» **REQUIREMENTS**:
For every line in the data below that contains "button", copy the line.

» **DATA SHOWN**:
>> Start
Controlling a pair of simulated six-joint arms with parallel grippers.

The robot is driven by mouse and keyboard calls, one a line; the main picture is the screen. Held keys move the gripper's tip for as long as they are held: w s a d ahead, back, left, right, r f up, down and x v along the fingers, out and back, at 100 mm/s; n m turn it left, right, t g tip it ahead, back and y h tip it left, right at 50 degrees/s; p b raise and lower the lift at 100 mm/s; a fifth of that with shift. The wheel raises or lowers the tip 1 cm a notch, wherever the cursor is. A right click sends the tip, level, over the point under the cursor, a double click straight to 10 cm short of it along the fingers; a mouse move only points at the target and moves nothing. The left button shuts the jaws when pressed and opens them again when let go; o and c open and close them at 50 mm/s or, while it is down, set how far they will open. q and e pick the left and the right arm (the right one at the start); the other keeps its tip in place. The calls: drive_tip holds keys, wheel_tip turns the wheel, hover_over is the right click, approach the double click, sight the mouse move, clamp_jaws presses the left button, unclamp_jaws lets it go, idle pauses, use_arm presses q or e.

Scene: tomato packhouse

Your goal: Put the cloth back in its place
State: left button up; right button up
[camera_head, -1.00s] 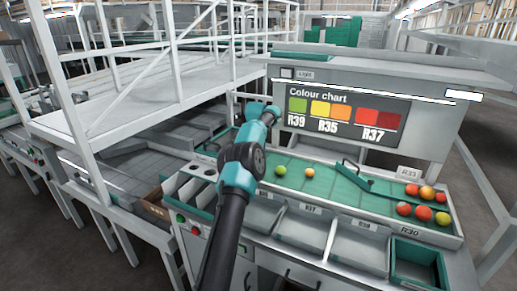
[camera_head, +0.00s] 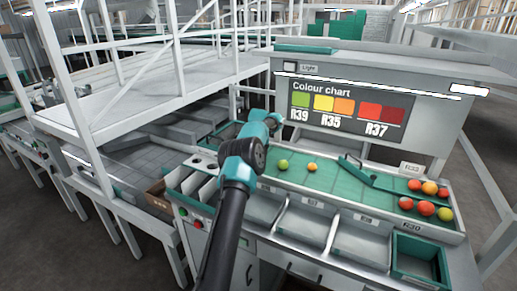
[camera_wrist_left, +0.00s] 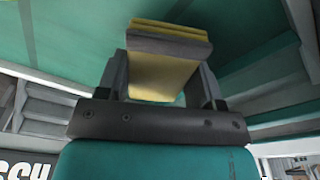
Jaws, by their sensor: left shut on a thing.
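The cloth (camera_wrist_left: 160,72) is yellow with a grey band across it in the left wrist view. My left gripper (camera_wrist_left: 163,82) is shut on it, with one finger at each side. My right gripper is not in view.
The green sorting mat (camera_head: 320,178) has two loose tomatoes at left and several at right by a diverter bar (camera_head: 370,181). Grey bins and a green crate (camera_head: 418,257) line the front. The colour chart board (camera_head: 345,112) stands behind. White railings are at left.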

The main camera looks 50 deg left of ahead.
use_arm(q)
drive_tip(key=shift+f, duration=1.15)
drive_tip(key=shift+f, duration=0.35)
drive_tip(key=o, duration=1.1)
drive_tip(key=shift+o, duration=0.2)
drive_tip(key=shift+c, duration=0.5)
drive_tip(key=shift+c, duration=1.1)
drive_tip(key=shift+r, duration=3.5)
>> End
» **RESPONSE TO THE EXERCISE**:
The robot is driven by mouse and keyboard calls, one a line; the main picture is the screen. Held keys move the gripper's tip for as long as they are held: w s a d ahead, back, left, right, r f up, down and x v along the fingers, out and back, at 100 mm/s; n m turn it left, right, t g tip it ahead, back and y h tip it left, right at 50 degrees/s; p b raise and lower the lift at 100 mm/s; a fifth of that with shift. The wheel raises or lowers the tip 1 cm a notch, wherever the cursor is. A right click sends the tip, level, over the point under the cursor, a double click straight to 10 cm short of it along the fingers; a mouse move only points at the target and moves nothing. The left button shuts the jaws when pressed and opens them again when let go; o and c open and close them at 50 mm/s or, while it is down, set how far they will open. q and e pick the left and the right arm (the right one at the start); the other keeps its tip in place. The calls: drive_tip holds keys, wheel_tip turns the wheel, hover_over is the right click, approach the double click, sight the mouse move, clamp_jaws presses the left button, unclamp_jaws lets it go, idle pauses, use_arm presses q or e.
State: left button up; right button up

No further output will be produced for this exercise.